Contracts between sellers and buyers have certain inherent underpinnings, not the least of which is trust the company selling goods or services is operating in agreement with the expectations of the government entity or business buying its products.
Having the right contract software, for example, can help such entities gain visibility into valuable spending and budget information throughout a contract’s lifespan, but it also can play an important role in meeting compliance and review processes. And this is especially important for government contracts where public spending comes into play and contracts are coming under increasing scrutiny.
In a recent commentary published in Daily Commercial News, government-procurement expert Stephen Bauld notes that a basic goal of performance assessment with government contracts is to encourage a supplier to align its performance with the organizational goals and objectives of the municipality.
“There is considerable reason to believe that performance levels improve simply because the supplier realizes that performance is being measured and evaluated,” he noted. “Other reasons for performance evaluation are to lead to more informed decision-making about the quality of performance that can be expected of suppliers—both individually and collectively.”
Various vendors, such as Ariett, offer cloud-based software to help accommodate such requirements. “New-vendor authorization and contract management are increasingly subject to compliance and review,” Glenn Brodie, Ariett president, said in a recent PYMNTS.com article. “A company’s procurement software must offer the necessary controls to meet compliance requirements.”
Some governments already have begun turning to electronic procurement systems to help in the vendor-selection and evaluation process. Last month, for example, the Village of Rye Brook, N.Y., joined the Empire State Purchasing Group, a BidNet eProcurement system that connects over 2,500 departments from 165 local agencies and provides a bid system for vendors looking to do business with local government.
Identifying hidden contract waste
Vendors who register can receive immediate notification of bids, requests for proposal, quotes, addenda, awards and advanced notice of term contract expiration. “Registered vendors receive customized solicitations matched to their products and services by all participating agencies on the bid system,” the village noted in its Empire announcement.
When such systems are used properly, measurement and evaluation tools can help identify hidden areas of waste and other cost drivers in the supply chain, Bauld noted in the his commentary piece on government vendor contracts. Eliminating them can help municipalities reduce their order cycle time and possibly cut inventory levels, he said.
Risks also can be identified earlier and improvements achieved, yet buyers may continue to have quality-of-service concerns without the appropriate measurements and evaluations. “A more rigorous approach measures supplier and contractor performance against a standardized set of criteria that (as far as possible) are capable of objective measurement,” Bauld noted, recommending use of experienced assessors for the best results that produce a complete picture of a municipality’s suppliers and contractors.
Municipalities relying upon past vendor performance face two conflicting realities, Bauld noted. For one, performance evaluations must be systematic and fair to have any validity, and contractors must have an opportunity to respond to any assessment given. Moreover, he said, municipalities introducing a contractor-performance scheme must find the worker resources required to make the system work.
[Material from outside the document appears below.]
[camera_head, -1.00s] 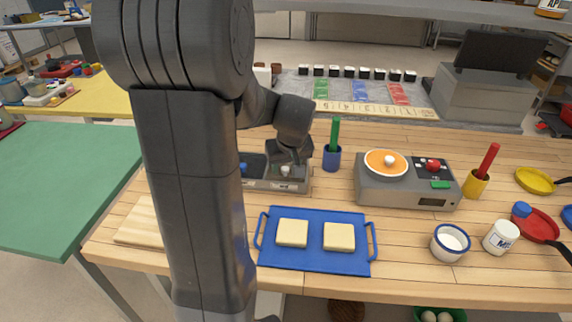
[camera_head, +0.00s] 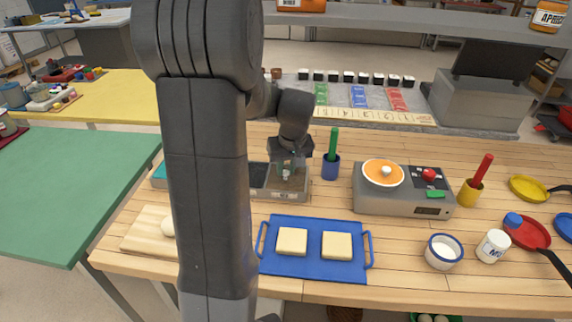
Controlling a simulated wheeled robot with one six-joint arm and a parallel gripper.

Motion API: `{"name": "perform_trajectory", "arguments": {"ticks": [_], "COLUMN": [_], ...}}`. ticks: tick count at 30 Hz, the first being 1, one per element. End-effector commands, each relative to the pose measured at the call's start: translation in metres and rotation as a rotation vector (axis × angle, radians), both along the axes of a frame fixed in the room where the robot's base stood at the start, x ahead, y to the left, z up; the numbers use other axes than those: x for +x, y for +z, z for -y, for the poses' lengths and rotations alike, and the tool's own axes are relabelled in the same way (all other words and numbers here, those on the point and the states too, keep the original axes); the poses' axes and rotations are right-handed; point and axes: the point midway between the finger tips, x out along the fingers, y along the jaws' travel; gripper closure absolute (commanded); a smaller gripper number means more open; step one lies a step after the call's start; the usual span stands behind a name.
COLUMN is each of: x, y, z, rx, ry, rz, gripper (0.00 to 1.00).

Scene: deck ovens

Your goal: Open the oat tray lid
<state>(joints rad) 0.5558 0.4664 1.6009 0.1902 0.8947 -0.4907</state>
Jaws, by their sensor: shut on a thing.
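A low grey unit (camera_head: 286,197) with dark compartments stands at the back of the wooden table, partly hidden behind my arm. My gripper (camera_head: 287,170) points down at its right-hand section and is shut on the small pale knob of the lid (camera_head: 291,186) there. The lid looks see-through. I cannot tell whether it sits on its compartment or is slightly lifted. No label marking the oat tray is readable. A dark compartment (camera_head: 259,176) shows just left of the gripper.
A blue cup (camera_head: 331,168) with a green-handled tool stands close right of the gripper. A grey appliance (camera_head: 400,200) with an orange disc is farther right. A blue tray (camera_head: 312,271) with two pale blocks lies in front. A wooden board (camera_head: 143,238) is at left.

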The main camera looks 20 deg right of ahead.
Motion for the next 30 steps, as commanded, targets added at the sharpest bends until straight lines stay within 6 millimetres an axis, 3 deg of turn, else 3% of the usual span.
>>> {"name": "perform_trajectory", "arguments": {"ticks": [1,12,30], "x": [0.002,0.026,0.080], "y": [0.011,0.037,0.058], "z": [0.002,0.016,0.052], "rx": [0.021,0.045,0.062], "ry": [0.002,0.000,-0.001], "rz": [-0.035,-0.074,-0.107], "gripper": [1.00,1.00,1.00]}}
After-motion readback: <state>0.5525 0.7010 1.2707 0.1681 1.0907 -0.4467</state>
“In principle, a comprehensive system of contractor evaluation is worth the time invested because a considerable portion of staff time is currently invested in dealing with precisely the type of bush fire that a good system of evaluation will mitigate,” Bauld wrote. “Unfortunately, such advice may be likened to the suggestion that the solution for the problems of the poor is for them to save more — it does little to explain how.”
As such, assessments should take into account the scope and nature of products purchased from a supplier or contractor, the particular requirements to which the contractor was subject, the circumstances in which the supplier was made and any other relevant or extenuating circumstances, Bauld wrote.
Government contracts are becoming both increasingly complex while at the same time more efficient through eProcurement software. Performance measures are playing more of a role as well, helping boost the quality of vendor performance.